By: Staff Writer
December 28, Colombo (LNW): Sri Lanka’s tea and apparel industries, known for their strong ethical reputation, have yet to experience significant shifts in demand or pricing following the implementation of Germany’s Supply Chain Act in 2023, according to a policy paper by the Friedrich Naumann Foundation.
While this landmark legislation mandates compliance with human rights and environmental sustainability standards among large German companies and their suppliers, its impact on Sri Lankan exports has been minimal so far.
However, challenges loom, particularly for smaller exporters and vulnerable supply chain segments, potentially jeopardizing these key industries.
The Supply Chain Act applies to German companies with over 1,000 employees from 2024 and aims to enhance ethical standards across global supply chains. In theory, such legislation should benefit ethically robust sectors like Sri Lanka’s tea and apparel industries.
Yet, the policy paper attributes the limited immediate impact to the unique characteristics of these industries and the short time since the law’s enactment, which has not allowed German companies to adjust sourcing patterns significantly.
Sri Lankan apparel companies reliant on the German market have proactively embraced the associated compliance costs, including audits.
However, the tea industry, where Germany constitutes a less critical market, has expressed dissatisfaction with the new regulations.
Panelists at a discussion organized by the Friedrich Naumann Foundation noted that compliance increases costs for exporters, such as auditing and due diligence, making the German market less attractive.
In 2023, Germany ranked as the twelfth-largest destination for Ceylon tea, but exporters may pivot to markets with less stringent regulations, undermining the law’s intent to improve global ethical standards.
The policy paper highlights vulnerabilities within informal segments of Sri Lanka’s supply chains, such as child labor, ethical sourcing issues, and labor rights violations.
These risks pose significant challenges, especially given the Supply Chain Act’s reporting requirements for indirect suppliers. Failure to address these issues could lead to long-term repercussions for Sri Lanka’s exports.
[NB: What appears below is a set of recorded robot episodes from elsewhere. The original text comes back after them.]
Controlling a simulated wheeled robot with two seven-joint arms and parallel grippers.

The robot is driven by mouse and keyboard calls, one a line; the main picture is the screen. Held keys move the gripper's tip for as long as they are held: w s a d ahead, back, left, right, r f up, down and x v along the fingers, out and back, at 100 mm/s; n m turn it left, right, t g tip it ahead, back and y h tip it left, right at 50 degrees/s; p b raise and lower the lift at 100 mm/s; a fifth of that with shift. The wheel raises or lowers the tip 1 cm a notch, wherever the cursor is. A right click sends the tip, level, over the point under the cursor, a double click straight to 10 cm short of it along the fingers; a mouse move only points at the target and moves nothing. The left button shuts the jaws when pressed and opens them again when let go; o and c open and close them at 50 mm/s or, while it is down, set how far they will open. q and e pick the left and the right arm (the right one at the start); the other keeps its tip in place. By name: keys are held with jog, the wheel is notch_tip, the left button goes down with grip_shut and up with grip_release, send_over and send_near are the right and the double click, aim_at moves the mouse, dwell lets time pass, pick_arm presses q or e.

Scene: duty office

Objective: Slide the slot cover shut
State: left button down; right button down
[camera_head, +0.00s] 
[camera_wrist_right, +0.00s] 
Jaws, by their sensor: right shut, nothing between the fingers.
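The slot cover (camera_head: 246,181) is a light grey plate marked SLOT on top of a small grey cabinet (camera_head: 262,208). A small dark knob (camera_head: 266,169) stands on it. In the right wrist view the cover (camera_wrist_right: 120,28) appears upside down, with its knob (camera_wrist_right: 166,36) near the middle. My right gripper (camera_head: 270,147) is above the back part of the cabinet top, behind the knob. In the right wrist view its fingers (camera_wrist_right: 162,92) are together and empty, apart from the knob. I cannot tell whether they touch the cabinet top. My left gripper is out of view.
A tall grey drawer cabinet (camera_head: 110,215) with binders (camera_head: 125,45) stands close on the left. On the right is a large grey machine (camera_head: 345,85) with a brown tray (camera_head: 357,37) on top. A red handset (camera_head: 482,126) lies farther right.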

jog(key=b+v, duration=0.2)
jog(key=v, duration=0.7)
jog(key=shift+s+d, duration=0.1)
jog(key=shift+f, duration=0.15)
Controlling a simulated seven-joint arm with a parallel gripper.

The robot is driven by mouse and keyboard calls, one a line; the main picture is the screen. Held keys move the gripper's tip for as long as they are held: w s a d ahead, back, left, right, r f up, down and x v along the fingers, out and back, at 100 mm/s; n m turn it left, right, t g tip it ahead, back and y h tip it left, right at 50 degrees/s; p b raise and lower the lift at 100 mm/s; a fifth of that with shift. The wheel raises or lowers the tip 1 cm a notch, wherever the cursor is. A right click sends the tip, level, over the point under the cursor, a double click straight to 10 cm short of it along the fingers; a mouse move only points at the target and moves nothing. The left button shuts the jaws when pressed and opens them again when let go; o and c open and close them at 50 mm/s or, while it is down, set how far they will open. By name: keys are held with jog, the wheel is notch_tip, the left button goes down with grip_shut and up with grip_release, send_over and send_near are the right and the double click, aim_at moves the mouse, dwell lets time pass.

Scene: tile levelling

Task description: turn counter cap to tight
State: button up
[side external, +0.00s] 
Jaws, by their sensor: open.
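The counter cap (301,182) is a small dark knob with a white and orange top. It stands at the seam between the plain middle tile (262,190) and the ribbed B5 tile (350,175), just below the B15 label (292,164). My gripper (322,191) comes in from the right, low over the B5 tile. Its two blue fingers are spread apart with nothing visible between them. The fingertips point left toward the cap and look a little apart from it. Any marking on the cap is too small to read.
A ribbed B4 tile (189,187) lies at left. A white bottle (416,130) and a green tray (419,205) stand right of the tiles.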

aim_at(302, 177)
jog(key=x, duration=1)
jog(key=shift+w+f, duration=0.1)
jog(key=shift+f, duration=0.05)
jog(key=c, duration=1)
To mitigate these risks, the report recommends several measures, including tightening compliance requirements for indirect suppliers, offering economic incentives for adherence, and raising awareness about the law among vulnerable communities.
For instance, incorporating financial incentives—such as higher premiums for compliant suppliers—could encourage adherence.
The Rainforest Alliance’s Sustainability Differential model, which rewards certified suppliers with payments above market prices, is cited as a potential framework for such incentives.
Another critical issue is the lack of awareness among key stakeholders, such as plantation workers and employees of smallholder farms. These groups, whom the Act aims to protect, remain largely unaware of the law and its complaint mechanisms.
This limits the effectiveness of the reporting channels established under the Act. The paper calls for awareness programs led by German government institutions, civil society organizations, and other stakeholders to ensure these communities can fully benefit from the law’s protections.
while Germany’s Supply Chain Act has not yet significantly impacted Sri Lanka’s tea and apparel industries, its long-term implications are substantial.
Addressing supply chain vulnerabilities and improving compliance mechanisms will be critical for these industries to remain competitive in ethical and regulated markets like Germany.